At the urban and suburban levels, reverting a small quarter acre lot from lawn to native habitat can invite bees, insects, butterflies, and birds completely altering the space to form a mini-ecosystem. That’s why at O-Town Compost we want to remain small and local to create mini-ecosystems of food waste collection to composting to growing food again. We are helping organizations and individuals change Orlando, pound by pound, into a hybrid between development and nature. A place where the ecosystem isn’t being wiped out, nor are the people being told to leave, but a coexistence. Sign up to start community composting in your neighborhood today!

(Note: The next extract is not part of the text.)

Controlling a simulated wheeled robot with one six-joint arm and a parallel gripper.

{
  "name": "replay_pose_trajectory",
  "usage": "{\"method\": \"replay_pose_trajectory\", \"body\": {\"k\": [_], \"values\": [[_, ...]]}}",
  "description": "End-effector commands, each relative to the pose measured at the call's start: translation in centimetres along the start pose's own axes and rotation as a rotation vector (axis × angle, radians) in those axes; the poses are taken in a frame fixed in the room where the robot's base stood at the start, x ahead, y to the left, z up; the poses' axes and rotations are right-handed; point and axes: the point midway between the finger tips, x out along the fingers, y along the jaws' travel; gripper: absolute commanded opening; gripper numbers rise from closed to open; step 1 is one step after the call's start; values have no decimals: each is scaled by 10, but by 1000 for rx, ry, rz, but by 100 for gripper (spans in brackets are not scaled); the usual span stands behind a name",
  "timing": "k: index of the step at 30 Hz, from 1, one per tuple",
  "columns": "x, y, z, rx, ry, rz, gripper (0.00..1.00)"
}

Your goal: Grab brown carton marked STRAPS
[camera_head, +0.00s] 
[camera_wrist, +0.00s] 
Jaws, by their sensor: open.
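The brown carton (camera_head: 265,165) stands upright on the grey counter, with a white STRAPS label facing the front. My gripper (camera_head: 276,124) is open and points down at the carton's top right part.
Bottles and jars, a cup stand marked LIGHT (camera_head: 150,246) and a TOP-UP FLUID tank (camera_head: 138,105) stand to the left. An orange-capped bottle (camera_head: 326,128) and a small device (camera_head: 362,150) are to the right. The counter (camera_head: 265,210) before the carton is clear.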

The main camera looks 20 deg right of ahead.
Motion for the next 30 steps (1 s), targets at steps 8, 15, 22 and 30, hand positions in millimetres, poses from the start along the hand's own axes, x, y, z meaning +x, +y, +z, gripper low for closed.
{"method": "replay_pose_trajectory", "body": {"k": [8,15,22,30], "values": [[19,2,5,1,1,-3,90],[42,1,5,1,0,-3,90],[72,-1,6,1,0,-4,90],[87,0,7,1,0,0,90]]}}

Guiding Principles of Community Composting:

  1. Resources recovered: Waste is reduced; food scraps and other organic materials are diverted from disposal and composted.

  2. Locally based and closed loop: Organic materials are a community asset, and are generated and recycled into compost within the same neighborhood or community.

  3. Organic materials returned to soils: Compost is used to enhance local soils, support local food production, and conserve natural ecology by improving soil structure and maintaining nutrients, carbon, and soil microorganisms.

  4. Community-scaled and diverse: Composting infrastructure is diverse, distributed, and sustainable; systems are scaled to meet the needs of a self-defined community. (O-Town Compost is coming to West Orlando this summer!)

  5. Community engaged, empowered, and educated: Compost programming engages and educates the community in food systems thinking, resource stewardship, or community sustainability, while providing solutions that empower individuals, businesses, and institutions to capture organic waste and retain it as a community resource.

  6. Community supported: Aligns with community goals (such as healthy soils and healthy people) and is supported by the community it serves. The reverse is true, too; a community composting program supports community social, economic, and environmental well-being.

The Community Composting Movement Is Gaining Momentum

The founding of O-Town Compost was heavily influenced by other community composting operations around the country, like Bootstrap Compost in Boston, Let Us Compost in Athens, GA, and Rust Belt Riders in Cleveland. All are great examples of small local composters with a long list of residential subscribers who have been diverting massive quantities of food waste and making a positive contribution to their surrounding cities. The opportunity exists in every U.S. city, where successful organics programs are typically nowhere to be found, and the local governments are more focused on improving lagging recycling programs. Food waste management has been left to the private sector to deal with in large part.

Typically, the large waste haulers (a.k.a. Big Waste), like Waste Management and Republic Services, would get involved in the action, but since they have a constant inflow of trash into their landfills and incinerators, they’re okay with the status quo. Food waste is heavy after all, and the more tonnage coming into the landfill means more revenue. Although, it’s doubtful that these big companies will remain on the sidelines for long. In the meantime, small micro-haulers are carving out a niche in cities across the East Coast, South, and Mid-West.

Community Composters around the U.S.

Community Composters around the U.S.

The Institute of Local Self Reliance (ILSR) has been an instrumental part of the composting movement with their “Composting For Community” Podcast, and the organization of webinars and conferences to bring the nation’s decentralized composters together for sharing knowledge. One of ILSR’s feature writers, Neil Seldman, has been a force in his activism and criticism against Big Waste for years. Mr. Seldman’s article in December of 2018, “Monopoly and the U.S. Waste Knot” inspired O-Town Compost’s founder to look differently at the waste industry he was part of and at current U.S. recycling practices. Ultimately, recycling has suffered since the introduction of single stream, which was a recycling program talked up by large waste haulers looking to vertically integrate their collection systems. If you’re interested in making the greatest environmental impact, diverting food waste is the clear winner over standard recycling. Thus, O-Town Compost was born with food waste in mind, and the wind at our backs. Seemingly, there is unimaginable potential to repair Orlando’s eco-system and shift away from landfill waste management in Orange County, FL.